» **Stated problem**:
Each line below should be quoted exactly, please.

━━ Records supplied

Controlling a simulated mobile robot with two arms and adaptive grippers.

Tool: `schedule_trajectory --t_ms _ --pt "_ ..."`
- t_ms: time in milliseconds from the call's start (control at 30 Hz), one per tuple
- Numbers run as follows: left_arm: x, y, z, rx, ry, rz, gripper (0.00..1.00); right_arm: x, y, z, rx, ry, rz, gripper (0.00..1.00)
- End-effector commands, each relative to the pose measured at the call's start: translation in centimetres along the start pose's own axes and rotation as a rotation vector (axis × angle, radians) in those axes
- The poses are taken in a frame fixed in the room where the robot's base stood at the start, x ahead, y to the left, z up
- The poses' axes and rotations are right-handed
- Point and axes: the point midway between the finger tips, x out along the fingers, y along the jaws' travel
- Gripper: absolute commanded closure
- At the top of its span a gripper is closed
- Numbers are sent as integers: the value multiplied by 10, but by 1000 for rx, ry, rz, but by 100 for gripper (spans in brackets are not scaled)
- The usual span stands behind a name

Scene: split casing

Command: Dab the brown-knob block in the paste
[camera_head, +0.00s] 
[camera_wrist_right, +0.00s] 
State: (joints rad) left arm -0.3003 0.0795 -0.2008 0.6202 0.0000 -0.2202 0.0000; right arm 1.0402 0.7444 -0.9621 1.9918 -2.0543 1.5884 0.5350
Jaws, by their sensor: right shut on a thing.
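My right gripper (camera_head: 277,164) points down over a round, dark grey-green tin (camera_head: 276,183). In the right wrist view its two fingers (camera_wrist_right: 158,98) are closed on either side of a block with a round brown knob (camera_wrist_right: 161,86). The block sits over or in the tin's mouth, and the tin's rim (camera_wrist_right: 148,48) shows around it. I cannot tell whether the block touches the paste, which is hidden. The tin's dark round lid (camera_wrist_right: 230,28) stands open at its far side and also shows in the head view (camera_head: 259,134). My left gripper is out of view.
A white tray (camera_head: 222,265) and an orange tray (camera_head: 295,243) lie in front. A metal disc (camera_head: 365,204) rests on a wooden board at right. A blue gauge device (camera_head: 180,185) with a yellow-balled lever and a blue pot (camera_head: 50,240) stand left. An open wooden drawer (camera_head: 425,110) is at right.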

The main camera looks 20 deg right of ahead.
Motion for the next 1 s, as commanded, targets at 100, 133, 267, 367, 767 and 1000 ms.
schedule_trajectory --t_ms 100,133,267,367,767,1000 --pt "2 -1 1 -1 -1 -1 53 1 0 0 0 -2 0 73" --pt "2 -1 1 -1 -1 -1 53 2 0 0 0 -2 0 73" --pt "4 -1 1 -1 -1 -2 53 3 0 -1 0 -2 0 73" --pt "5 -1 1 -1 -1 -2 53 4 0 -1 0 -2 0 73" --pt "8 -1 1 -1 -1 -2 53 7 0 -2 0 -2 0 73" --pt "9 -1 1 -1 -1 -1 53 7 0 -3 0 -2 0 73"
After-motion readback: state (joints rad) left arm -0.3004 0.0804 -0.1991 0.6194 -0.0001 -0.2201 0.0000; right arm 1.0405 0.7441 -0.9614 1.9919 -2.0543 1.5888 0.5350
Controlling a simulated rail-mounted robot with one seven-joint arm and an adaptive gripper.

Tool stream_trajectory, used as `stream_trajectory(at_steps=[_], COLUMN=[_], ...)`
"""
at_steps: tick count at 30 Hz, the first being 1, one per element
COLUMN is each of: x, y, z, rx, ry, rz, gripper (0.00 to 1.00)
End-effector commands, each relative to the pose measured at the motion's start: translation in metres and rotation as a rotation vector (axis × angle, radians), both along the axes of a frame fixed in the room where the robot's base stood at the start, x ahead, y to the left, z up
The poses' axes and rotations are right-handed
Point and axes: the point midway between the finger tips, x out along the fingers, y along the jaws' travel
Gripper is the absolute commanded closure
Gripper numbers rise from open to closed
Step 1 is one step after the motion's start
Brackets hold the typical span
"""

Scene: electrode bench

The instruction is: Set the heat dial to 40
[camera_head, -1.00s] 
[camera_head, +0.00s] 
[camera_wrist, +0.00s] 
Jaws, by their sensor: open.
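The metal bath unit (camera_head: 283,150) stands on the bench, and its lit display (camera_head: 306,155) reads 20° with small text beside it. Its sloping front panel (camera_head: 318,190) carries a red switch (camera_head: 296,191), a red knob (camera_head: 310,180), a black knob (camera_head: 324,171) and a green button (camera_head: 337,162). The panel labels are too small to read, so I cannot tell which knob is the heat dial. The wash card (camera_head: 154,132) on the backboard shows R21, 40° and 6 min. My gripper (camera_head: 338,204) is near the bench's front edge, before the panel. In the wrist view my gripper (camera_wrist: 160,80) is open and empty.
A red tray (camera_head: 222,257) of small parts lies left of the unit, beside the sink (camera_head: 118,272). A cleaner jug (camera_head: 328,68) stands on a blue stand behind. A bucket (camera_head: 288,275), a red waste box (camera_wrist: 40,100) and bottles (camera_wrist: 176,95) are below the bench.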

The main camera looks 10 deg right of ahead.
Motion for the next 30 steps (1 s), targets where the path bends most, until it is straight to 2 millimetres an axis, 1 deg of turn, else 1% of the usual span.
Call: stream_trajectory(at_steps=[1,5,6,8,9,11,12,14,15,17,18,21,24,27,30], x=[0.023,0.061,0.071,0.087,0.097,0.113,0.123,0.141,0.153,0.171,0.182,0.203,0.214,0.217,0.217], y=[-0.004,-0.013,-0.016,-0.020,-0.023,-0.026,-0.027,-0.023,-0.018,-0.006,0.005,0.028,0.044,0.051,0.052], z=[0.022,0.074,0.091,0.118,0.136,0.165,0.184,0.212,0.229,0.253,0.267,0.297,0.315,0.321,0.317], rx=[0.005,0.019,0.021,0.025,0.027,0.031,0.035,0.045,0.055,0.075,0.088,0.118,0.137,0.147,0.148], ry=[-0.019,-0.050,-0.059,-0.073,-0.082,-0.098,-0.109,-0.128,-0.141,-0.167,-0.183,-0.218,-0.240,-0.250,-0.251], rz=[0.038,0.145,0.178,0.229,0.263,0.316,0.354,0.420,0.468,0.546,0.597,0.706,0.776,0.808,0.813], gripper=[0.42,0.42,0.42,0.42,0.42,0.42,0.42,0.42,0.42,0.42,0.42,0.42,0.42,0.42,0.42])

━━━━

» **Problem solution**:
Controlling a simulated mobile robot with two arms and adaptive grippers.

Tool: `schedule_trajectory --t_ms _ --pt "_ ..."`
- t_ms: time in milliseconds from the call's start (control at 30 Hz), one per tuple
- Numbers run as follows: left_arm: x, y, z, rx, ry, rz, gripper (0.00..1.00); right_arm: x, y, z, rx, ry, rz, gripper (0.00..1.00)
- End-effector commands, each relative to the pose measured at the call's start: translation in centimetres along the start pose's own axes and rotation as a rotation vector (axis × angle, radians) in those axes
- The poses are taken in a frame fixed in the room where the robot's base stood at the start, x ahead, y to the left, z up
- The poses' axes and rotations are right-handed
- Point and axes: the point midway between the finger tips, x out along the fingers, y along the jaws' travel
- Gripper: absolute commanded closure
- At the top of its span a gripper is closed
- Numbers are sent as integers: the value multiplied by 10, but by 1000 for rx, ry, rz, but by 100 for gripper (spans in brackets are not scaled)
- The usual span stands behind a name

Scene: split casing

Command: Dab the brown-knob block in the paste
[camera_head, +0.00s] 
[camera_wrist_right, +0.00s] 
State: (joints rad) left arm -0.3003 0.0795 -0.2008 0.6202 0.0000 -0.2202 0.0000; right arm 1.0402 0.7444 -0.9621 1.9918 -2.0543 1.5884 0.5350
Jaws, by their sensor: right shut on a thing.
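My right gripper (camera_head: 277,164) points down over a round, dark grey-green tin (camera_head: 276,183). In the right wrist view its two fingers (camera_wrist_right: 158,98) are closed on either side of a block with a round brown knob (camera_wrist_right: 161,86). The block sits over or in the tin's mouth, and the tin's rim (camera_wrist_right: 148,48) shows around it. I cannot tell whether the block touches the paste, which is hidden. The tin's dark round lid (camera_wrist_right: 230,28) stands open at its far side and also shows in the head view (camera_head: 259,134). My left gripper is out of view.
A white tray (camera_head: 222,265) and an orange tray (camera_head: 295,243) lie in front. A metal disc (camera_head: 365,204) rests on a wooden board at right. A blue gauge device (camera_head: 180,185) with a yellow-balled lever and a blue pot (camera_head: 50,240) stand left. An open wooden drawer (camera_head: 425,110) is at right.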

The main camera looks 20 deg right of ahead.
Motion for the next 1 s, as commanded, targets at 100, 133, 267, 367, 767 and 1000 ms.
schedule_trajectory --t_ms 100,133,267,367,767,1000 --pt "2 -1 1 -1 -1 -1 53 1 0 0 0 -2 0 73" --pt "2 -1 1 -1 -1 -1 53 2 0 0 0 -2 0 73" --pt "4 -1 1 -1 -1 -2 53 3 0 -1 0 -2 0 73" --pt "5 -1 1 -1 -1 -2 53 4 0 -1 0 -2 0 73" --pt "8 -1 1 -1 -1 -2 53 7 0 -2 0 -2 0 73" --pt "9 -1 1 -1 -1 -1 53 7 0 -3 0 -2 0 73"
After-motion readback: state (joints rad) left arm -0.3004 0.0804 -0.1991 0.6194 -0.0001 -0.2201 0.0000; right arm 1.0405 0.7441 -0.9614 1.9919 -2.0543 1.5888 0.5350
Controlling a simulated rail-mounted robot with one seven-joint arm and an adaptive gripper.

Tool stream_trajectory, used as `stream_trajectory(at_steps=[_], COLUMN=[_], ...)`
"""
at_steps: tick count at 30 Hz, the first being 1, one per element
COLUMN is each of: x, y, z, rx, ry, rz, gripper (0.00 to 1.00)
End-effector commands, each relative to the pose measured at the motion's start: translation in metres and rotation as a rotation vector (axis × angle, radians), both along the axes of a frame fixed in the room where the robot's base stood at the start, x ahead, y to the left, z up
The poses' axes and rotations are right-handed
Point and axes: the point midway between the finger tips, x out along the fingers, y along the jaws' travel
Gripper is the absolute commanded closure
Gripper numbers rise from open to closed
Step 1 is one step after the motion's start
Brackets hold the typical span
"""

Scene: electrode bench

The instruction is: Set the heat dial to 40
[camera_head, -1.00s] 
[camera_head, +0.00s] 
[camera_wrist, +0.00s] 
Jaws, by their sensor: open.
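The metal bath unit (camera_head: 283,150) stands on the bench, and its lit display (camera_head: 306,155) reads 20° with small text beside it. Its sloping front panel (camera_head: 318,190) carries a red switch (camera_head: 296,191), a red knob (camera_head: 310,180), a black knob (camera_head: 324,171) and a green button (camera_head: 337,162). The panel labels are too small to read, so I cannot tell which knob is the heat dial. The wash card (camera_head: 154,132) on the backboard shows R21, 40° and 6 min. My gripper (camera_head: 338,204) is near the bench's front edge, before the panel. In the wrist view my gripper (camera_wrist: 160,80) is open and empty.
A red tray (camera_head: 222,257) of small parts lies left of the unit, beside the sink (camera_head: 118,272). A cleaner jug (camera_head: 328,68) stands on a blue stand behind. A bucket (camera_head: 288,275), a red waste box (camera_wrist: 40,100) and bottles (camera_wrist: 176,95) are below the bench.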

The main camera looks 10 deg right of ahead.
Motion for the next 30 steps (1 s), targets where the path bends most, until it is straight to 2 millimetres an axis, 1 deg of turn, else 1% of the usual span.
Call: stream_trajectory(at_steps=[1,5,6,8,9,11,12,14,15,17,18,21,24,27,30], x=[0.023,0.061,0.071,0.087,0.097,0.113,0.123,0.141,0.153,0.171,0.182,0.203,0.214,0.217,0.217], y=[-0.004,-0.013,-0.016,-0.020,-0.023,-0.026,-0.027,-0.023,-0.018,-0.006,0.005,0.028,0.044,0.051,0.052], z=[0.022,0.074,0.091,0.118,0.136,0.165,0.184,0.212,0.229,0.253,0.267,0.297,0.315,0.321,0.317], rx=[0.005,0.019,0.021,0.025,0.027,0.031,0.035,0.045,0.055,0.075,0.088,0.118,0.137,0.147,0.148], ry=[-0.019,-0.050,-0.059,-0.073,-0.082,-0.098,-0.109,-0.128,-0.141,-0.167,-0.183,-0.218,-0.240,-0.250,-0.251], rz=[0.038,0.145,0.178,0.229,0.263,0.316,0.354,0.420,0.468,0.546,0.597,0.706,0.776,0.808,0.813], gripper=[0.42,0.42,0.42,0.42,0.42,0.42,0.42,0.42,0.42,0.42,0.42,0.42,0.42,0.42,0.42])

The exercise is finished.